Being flagged as spam is commonplace, especially if you’re using a scheduler. Tailwind being an approved Pinterest partner doesn’t mean as much as we initially thought it did.
It’s also worth noting that Pinterest is now trading as a public company, so it has shareholders to keep happy. Watch out for Facebook-stylee ad takeover.
What Pinterest loves:
- Pinning new content — read other blogs in your niche and pin them. I don’t think Pinterest values the quality of the image over the fact that you pinned it organically, so don’t worry if there’s not a Pinterest optimised image.
- Active users — aim to pin at least once a day, and don’t only pin your own stuff.

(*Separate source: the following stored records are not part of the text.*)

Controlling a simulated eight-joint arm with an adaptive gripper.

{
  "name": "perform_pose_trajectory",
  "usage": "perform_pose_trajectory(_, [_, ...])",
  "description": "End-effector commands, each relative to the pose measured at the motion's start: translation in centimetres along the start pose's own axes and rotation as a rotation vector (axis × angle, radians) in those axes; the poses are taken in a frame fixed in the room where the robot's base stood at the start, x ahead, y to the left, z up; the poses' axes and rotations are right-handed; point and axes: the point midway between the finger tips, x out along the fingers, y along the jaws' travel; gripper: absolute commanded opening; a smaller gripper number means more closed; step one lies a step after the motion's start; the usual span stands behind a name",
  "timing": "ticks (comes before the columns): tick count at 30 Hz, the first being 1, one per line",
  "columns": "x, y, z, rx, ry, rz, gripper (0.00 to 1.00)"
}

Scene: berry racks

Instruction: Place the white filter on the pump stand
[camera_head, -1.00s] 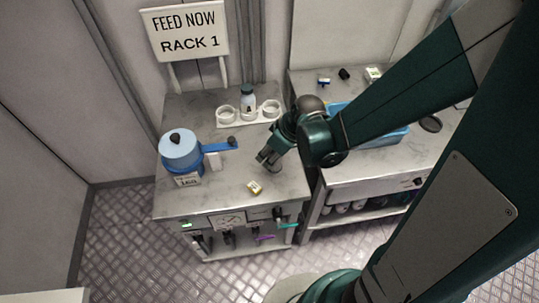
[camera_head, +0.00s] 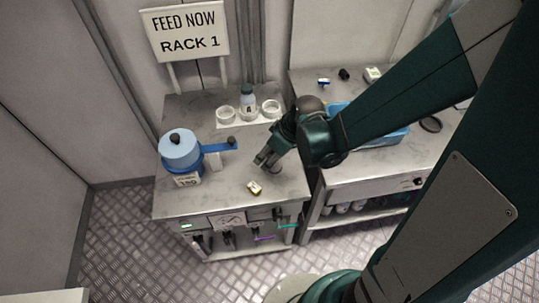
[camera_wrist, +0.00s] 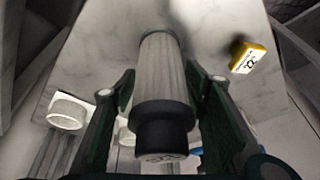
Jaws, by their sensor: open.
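The white filter (camera_wrist: 160,72), a ribbed pale cylinder with a black cap, shows in the wrist view between my fingers. It appears to stand upright on the grey marbled worktop. My gripper (camera_wrist: 163,92) is open, with a finger on each side of the filter and visible gaps. In the head view my gripper (camera_head: 264,162) is low over the right part of the left bench, and its fingers largely hide the filter.
A yellow labelled block (camera_head: 254,188) lies near the front edge, also in the wrist view (camera_wrist: 247,57). A white holder (camera_head: 236,122) with cups and a bottle (camera_head: 247,99) stands behind. A blue tray (camera_head: 385,137) sits on the right bench. The middle worktop is clear.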

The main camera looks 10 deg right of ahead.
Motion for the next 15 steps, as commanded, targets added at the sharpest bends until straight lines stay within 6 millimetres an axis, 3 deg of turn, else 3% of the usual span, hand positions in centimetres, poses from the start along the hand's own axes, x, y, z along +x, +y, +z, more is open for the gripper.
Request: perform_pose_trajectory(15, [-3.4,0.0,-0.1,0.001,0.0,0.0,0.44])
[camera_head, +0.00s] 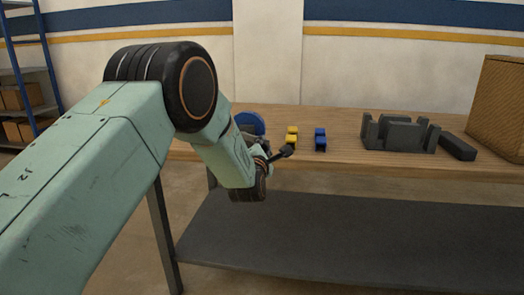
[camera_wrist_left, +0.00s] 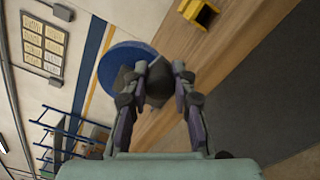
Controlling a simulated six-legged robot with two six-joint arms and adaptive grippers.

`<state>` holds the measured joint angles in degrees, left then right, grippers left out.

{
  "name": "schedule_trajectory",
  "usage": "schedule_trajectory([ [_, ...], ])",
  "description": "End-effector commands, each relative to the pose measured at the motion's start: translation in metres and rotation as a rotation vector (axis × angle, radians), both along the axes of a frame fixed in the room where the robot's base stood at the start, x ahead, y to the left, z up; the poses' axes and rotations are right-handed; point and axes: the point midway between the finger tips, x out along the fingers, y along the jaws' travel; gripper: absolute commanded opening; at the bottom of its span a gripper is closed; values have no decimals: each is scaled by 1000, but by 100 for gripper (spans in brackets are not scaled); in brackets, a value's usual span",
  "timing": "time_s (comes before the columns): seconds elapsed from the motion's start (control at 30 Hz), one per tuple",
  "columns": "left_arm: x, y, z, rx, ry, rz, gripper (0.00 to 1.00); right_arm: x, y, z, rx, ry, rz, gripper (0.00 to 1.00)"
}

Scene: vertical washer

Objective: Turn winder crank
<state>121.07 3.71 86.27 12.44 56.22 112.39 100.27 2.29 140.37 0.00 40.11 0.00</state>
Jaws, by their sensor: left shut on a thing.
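The winder shows as a blue disc (camera_head: 249,123) near the left end of the wooden table, partly hidden behind my left arm. In the left wrist view the blue disc (camera_wrist_left: 124,62) lies beyond the fingers. My left gripper (camera_head: 272,157) is at the table's front edge, just in front of the disc. In the left wrist view its two fingers (camera_wrist_left: 159,75) are on either side of a dark grey part, which I take as the crank (camera_wrist_left: 157,86), and it is shut on that part. The crank's full shape is hidden by the fingers. My right gripper is not in view.
A dark grey fixture (camera_head: 398,137), a dark bar (camera_head: 457,147) and a brown box (camera_head: 497,105) are further right. A dark lower shelf (camera_head: 350,240) lies beneath.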

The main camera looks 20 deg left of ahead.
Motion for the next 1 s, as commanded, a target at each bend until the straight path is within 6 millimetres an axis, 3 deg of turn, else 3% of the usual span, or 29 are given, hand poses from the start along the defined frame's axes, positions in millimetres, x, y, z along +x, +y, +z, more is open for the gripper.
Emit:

- Real users — maybe you could have a couple of boards that aren’t directly related to your niche but are niche adjacent. Follow people that interest you, not just to get them to follow you back.
What Pinterest hates:
- Spam — and its definition of spam expands all the time. Avoid pinning the same pin multiple times in a short space of time and check that the pins you’re pinning are legitimate. Pinterest is now deleting accounts completely as well as just blocking them for a while, so play nice.
- People playing the system — if you find a system that works keep it to yourself and don’t expect it to stay that way forever. You don’t want to create a course you’re forever having to update and research. Well, I wouldn't anyway.
I offer a word of caution to those who want Pinterest to be the main source of traffic. Eggs in baskets and all that. It should be a supplementary source of traffic, with search engines being number one.
In a few years time, I think you’ll be able to optimise for Pinterest like you can for Google, but their algorithms aren’t there yet, and they’re trying to deal with people hacking the system.
I remember when you could come up in Pinterest search results just by repeating your keyword in the description. Good times.
If I can give you one piece of (predictable) advice, let it be this: don’t let creating pins and trying to figure out the algorithm get in the way of writing articles for your blog.